Copy out every line that contains "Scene".
[Begin Provided data]
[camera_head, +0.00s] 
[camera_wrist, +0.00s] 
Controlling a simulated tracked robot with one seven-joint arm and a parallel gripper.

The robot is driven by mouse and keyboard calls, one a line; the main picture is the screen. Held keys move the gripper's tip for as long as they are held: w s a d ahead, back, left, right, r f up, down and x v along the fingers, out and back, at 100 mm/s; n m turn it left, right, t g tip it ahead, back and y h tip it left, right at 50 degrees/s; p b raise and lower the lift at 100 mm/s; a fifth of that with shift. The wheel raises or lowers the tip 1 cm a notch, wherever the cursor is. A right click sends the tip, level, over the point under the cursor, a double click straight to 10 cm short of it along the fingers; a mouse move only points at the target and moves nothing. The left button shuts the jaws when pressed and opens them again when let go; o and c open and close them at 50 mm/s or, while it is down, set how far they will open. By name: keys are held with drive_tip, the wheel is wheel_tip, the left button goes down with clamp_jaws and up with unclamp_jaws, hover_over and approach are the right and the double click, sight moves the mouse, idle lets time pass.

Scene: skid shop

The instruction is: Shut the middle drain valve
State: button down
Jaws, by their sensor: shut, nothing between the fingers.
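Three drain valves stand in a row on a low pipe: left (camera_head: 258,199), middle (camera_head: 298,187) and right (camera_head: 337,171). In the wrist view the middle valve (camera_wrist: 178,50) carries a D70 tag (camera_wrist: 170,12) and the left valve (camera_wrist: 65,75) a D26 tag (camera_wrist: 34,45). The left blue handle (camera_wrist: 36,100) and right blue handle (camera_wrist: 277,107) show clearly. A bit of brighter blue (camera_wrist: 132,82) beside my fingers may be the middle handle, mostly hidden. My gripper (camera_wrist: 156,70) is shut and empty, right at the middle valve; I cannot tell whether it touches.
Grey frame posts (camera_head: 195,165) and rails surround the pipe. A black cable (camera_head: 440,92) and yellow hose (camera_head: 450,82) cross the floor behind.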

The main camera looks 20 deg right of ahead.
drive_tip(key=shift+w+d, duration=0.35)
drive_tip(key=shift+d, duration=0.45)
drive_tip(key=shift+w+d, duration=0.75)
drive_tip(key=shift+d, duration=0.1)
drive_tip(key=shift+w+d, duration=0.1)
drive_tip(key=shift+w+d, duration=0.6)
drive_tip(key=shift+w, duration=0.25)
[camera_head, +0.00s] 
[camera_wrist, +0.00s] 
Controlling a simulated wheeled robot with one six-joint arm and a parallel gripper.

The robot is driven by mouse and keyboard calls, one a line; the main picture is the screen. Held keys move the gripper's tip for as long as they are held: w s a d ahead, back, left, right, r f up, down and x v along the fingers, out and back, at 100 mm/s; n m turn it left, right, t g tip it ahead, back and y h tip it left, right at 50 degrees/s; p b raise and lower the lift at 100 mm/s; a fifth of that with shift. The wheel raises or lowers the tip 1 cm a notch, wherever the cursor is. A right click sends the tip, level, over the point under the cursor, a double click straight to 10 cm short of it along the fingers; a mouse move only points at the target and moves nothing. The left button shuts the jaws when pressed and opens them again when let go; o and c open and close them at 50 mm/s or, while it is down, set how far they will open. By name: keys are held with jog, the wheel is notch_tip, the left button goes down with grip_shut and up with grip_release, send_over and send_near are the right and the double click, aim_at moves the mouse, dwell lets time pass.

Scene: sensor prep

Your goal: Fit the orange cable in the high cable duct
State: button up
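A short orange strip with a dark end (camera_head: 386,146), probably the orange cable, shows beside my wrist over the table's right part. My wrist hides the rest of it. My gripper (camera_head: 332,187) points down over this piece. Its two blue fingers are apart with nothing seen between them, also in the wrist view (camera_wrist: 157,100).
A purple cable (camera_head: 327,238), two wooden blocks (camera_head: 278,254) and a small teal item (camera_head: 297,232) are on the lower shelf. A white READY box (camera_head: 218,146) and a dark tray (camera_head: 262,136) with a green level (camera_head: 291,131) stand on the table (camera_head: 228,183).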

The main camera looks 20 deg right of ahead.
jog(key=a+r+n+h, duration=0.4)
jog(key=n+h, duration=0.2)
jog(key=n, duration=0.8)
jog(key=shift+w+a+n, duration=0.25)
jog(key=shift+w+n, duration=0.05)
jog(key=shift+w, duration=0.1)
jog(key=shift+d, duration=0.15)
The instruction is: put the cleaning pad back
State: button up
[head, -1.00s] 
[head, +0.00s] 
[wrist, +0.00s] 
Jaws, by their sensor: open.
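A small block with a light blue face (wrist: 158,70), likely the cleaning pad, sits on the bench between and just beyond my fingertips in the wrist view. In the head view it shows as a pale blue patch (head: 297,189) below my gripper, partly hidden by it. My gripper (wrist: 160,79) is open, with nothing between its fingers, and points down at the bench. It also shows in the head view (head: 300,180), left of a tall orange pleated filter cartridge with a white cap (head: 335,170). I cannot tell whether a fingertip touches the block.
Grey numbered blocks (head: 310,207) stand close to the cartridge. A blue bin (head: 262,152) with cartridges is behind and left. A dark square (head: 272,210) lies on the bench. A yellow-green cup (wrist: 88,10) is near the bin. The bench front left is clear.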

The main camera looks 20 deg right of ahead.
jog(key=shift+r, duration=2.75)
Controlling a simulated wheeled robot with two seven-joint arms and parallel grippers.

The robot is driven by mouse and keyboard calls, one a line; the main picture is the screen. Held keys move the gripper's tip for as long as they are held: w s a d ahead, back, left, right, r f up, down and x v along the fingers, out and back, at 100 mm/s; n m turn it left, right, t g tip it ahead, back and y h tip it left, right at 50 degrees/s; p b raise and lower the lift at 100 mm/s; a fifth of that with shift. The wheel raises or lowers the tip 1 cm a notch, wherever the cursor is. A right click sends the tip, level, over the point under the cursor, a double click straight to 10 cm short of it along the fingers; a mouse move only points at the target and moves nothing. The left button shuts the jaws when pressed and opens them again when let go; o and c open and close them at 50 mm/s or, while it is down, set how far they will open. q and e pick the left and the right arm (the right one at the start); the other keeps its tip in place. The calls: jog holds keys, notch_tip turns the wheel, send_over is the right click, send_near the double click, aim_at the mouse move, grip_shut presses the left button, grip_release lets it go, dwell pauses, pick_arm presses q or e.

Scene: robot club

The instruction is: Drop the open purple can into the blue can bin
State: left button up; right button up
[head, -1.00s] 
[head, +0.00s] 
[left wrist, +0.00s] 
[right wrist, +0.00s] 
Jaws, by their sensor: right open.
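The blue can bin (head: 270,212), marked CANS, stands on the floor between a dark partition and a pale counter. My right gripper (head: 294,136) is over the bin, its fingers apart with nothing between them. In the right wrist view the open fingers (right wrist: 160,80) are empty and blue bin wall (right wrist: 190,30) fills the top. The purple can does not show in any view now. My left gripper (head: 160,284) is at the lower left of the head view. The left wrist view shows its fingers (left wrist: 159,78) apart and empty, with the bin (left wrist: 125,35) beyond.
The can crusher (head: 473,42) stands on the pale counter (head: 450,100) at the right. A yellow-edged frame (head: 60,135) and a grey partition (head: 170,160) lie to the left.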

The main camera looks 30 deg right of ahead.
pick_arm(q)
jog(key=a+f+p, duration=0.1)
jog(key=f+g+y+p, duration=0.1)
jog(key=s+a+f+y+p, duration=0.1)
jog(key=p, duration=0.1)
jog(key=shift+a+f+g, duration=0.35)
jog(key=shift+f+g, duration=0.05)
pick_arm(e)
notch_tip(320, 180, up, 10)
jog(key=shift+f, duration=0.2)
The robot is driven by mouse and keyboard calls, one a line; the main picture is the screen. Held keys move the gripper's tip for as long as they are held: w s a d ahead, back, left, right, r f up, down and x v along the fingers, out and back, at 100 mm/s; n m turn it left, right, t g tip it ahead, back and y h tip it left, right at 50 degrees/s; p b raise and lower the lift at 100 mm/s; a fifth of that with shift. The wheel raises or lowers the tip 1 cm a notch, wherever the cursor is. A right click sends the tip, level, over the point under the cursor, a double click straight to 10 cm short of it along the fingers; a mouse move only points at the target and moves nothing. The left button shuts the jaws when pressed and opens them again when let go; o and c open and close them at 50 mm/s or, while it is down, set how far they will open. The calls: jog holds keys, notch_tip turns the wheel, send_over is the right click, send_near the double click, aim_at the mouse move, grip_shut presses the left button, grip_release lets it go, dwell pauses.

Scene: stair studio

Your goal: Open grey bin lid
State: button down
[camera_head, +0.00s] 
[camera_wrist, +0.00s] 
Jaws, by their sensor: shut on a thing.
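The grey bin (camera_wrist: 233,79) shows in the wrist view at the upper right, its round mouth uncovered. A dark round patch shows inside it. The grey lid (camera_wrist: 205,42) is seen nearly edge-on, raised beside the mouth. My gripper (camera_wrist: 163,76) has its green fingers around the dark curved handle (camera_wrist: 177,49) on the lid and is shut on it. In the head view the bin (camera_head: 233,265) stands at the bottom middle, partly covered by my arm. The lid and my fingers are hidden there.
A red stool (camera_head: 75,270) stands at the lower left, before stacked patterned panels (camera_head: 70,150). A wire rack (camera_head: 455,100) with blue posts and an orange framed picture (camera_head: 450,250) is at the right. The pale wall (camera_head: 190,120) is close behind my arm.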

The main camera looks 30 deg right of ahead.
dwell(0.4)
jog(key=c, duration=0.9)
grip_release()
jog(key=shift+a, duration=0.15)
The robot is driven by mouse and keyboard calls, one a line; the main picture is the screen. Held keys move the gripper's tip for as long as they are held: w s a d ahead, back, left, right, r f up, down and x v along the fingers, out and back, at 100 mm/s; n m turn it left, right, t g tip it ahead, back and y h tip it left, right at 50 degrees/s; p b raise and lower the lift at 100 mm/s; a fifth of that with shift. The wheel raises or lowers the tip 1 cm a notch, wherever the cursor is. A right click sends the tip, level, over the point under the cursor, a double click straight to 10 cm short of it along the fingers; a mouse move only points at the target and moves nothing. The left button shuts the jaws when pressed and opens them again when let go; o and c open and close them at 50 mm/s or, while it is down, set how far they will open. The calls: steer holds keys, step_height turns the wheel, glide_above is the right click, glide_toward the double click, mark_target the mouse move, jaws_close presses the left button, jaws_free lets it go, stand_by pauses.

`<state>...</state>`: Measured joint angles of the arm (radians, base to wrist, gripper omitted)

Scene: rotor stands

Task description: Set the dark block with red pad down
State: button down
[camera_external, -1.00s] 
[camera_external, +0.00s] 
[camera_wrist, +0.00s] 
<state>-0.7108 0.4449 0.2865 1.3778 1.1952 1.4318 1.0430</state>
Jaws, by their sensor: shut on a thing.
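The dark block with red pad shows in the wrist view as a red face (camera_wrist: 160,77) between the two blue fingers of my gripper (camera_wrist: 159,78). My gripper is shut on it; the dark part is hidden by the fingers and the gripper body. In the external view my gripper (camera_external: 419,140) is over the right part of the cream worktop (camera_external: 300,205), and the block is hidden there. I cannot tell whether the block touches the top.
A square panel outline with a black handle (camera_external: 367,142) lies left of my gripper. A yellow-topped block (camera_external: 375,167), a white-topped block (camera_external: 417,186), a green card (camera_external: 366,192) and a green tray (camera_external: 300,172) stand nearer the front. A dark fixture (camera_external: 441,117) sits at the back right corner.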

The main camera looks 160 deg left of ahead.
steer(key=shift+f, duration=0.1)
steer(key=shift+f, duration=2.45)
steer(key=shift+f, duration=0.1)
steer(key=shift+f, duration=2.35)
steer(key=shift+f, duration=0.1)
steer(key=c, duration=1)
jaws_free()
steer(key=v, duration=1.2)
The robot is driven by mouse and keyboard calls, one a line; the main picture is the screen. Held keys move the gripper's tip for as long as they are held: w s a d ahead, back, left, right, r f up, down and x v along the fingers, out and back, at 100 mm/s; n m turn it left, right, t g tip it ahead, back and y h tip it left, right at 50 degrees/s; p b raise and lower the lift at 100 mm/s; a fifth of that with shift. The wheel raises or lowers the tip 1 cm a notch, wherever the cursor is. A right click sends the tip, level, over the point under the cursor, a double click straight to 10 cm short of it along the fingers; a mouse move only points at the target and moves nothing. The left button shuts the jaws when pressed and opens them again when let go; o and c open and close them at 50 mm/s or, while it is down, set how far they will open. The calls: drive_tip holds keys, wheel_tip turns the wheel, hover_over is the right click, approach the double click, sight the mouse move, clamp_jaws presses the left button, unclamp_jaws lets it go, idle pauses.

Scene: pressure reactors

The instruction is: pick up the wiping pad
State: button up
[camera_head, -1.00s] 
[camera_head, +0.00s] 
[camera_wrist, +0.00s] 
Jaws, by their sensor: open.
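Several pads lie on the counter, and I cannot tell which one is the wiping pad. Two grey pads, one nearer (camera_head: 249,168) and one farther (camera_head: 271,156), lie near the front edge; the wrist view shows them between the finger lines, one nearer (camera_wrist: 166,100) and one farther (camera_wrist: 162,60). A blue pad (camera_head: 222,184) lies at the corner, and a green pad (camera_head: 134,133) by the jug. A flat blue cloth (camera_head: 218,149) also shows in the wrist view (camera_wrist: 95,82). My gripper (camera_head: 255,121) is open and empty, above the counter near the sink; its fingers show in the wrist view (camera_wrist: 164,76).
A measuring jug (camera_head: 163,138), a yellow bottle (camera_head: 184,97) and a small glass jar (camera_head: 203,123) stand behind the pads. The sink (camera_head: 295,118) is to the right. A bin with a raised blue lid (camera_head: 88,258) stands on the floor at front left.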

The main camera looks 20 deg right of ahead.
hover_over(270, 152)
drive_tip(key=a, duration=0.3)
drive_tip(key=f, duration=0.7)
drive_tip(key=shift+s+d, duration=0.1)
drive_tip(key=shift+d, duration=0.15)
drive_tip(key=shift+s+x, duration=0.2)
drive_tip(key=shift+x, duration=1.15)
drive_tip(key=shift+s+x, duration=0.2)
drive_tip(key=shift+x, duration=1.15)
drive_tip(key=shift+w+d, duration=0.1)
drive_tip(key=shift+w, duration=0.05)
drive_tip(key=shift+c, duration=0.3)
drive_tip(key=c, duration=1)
[End Provided data]
The output
Scene: skid shop
Scene: sensor prep
Scene: robot club
Scene: stair studio
Scene: rotor stands
Scene: pressure reactors

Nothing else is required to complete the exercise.